Pese a estas afinidades generacionales e ideológicas, la pasión por un pasado aún muy fresco obstruía una convergencia política más estricta. La historiografía parcial afirma que votando a Batlle "no se ve claro cómo pensaba servir así al partido" (Mena Segarra, 1977: 138), apreciación que silencia el acoso de los rivales internos y que se resiste a admitir la vocación acevedista por los objetivos suprapartidarios. Sería ingenuo creer que el escritor blanco apoyó al hijo de Lorenzo Batlle -al que había combatido en 1870-72-, porque previó las reformas de corte socializante que, según se ha demostrado, vinieron bastante después (Barrán/Nahum, 1985). En rigor, "los conservadores temían en el Batlle de 1903, como lo temían incluso en el decadente Julio Herrera y Obes, al colorado intransigente, enemigo de acuerdos y coparticipación y por ello, casi seguro provocador de la guerra civil. No (es elemental) al promotor obrero y al nacionalizador económico que todavía permanecían inéditos" (Real de Azúa, 1963: 30).

Corrobora esta conclusión la carta que le remite a Saravia el estanciero y dirigente blanco Luis Santiago Botana, satanizando a los que votarían por quien "haría un gobierno pasional, de facción, que llevaría a la guerra civil" (24/I/1903). Para el hijo de Aparicio Saravia este juicio "define y encuadra la traición de Acevedo Díaz y sus calepinos" (Saravia García, 1956: 364).

Tampoco constan los escritos que estigmaticen la pobreza en la que vivían criollos e inmigrantes del campo y las ciudades, panorama que Acevedo Díaz conocía con minucia. Tampoco fue partidario del nacionalismo económico y estatista; al contrario, sus tres artículos sobre el Frigorífico Liebig's de Fray Bentos -publicados en El Nacional en noviembre del 95-, demuestran que confiaba en el empuje transformador del capital extranjero. Sobre el punto, no obstante, puede crear confusiones su campaña contra el poderoso hacendado Mac Eachen y sus votantes del "sector ultraconservador" del Directorio.

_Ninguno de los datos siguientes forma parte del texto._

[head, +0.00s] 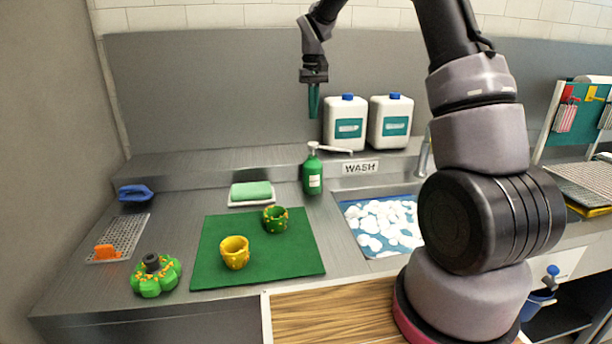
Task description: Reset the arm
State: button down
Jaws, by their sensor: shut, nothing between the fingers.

Hubo una puja por el poder entre los "doctores" blancos montevideanos que empezó en murmullo interno y concluyó en estruendo público. El sector dominante del Directorio carecía de líderes y desconfiaba de quien, empecinado por la pureza legalista y apoyado por jóvenes ruidosos, ponía en continuo riesgo la estabilidad. Acevedo Díaz que había sacrificado su "porvenir" profesional, su enriquecimiento material y hasta la convivencia con su vasta familia, acusó a estos correligionarios de buscar la paz para la "conservación de estancias, ganados y saladeros, no de principios y de prácticas austeras" (Acevedo Díaz (h), 1941: 142).

 

Se trataba de una estrategia circunstancial para disminuir la presión de sus enemigos internos y de una cabal exposición de su creencia en el evolucionismo democrático.

 

De este duelo se deduce que la mayoría de los "doctores" rodearon a Saravia para anular el riesgoso personalismo de Acevedo Díaz y que, a su vez, el caudillo personalista se dejó rodear para darles sosiego a las "clases conservadoras", y para eliminar al desafiante competidor. De todas maneras la guerra se desató en 1904 y los "ultraconservadores" no tuvieron más remedio que apoyar a Saravia en su arranque bélico, porque en caso contrario hubieran sido borrados del mapa político.

 

El general campesino no podía ceder terreno (o mejor: departamentos del norte) al control del gobierno nacional, porque sabía que a la corta desaparecería como centro de poder. En ese contexto, no sólo la guerra era inevitable sino también lo era su desenlace.

 

En una página aún inédita, escrita mucho tiempo después, Acevedo Díaz opinó sobre su expulsión: "[...] Ocurrida la elección constitucional del señor Batlle y Ordóñez, se inició el principal acto subversivo, un pretexto o motivo de unión. [...] Ese motivo, [según] el doctor Alfredo Vidal y Fuentes [tuvo como] única causal el odio a «determinada persona»; a quien se necesitaba anonadar para que abriese paso a las ambiciones desatentadas de una fracción incorregible [...]" (Col. E.A.D., Doc. 10).

 

Por eso el acercamiento a Batlle había sido la única salida. Con Batlle -debió calcular- podría frenar los acuerdos entre los colorados intransigentes -de cepa colectivista- y los blancos que no estaban dispuestos a defender la pureza democrática. Creía -y esto lo prueban tanto su obra doctrinal como literaria- que el caudillo rural era una formidable herramienta para avanzar hacia objetivos liberales en un medio atrasado. Hacia comienzos del nuevo siglo estaba seguro de que se había afianzado la "sociabilidad" nacional opacando las viejas virtudes de esa figura. Por eso tenía que destruir el poder del caudillo, antes de que éste lo destruyera a él.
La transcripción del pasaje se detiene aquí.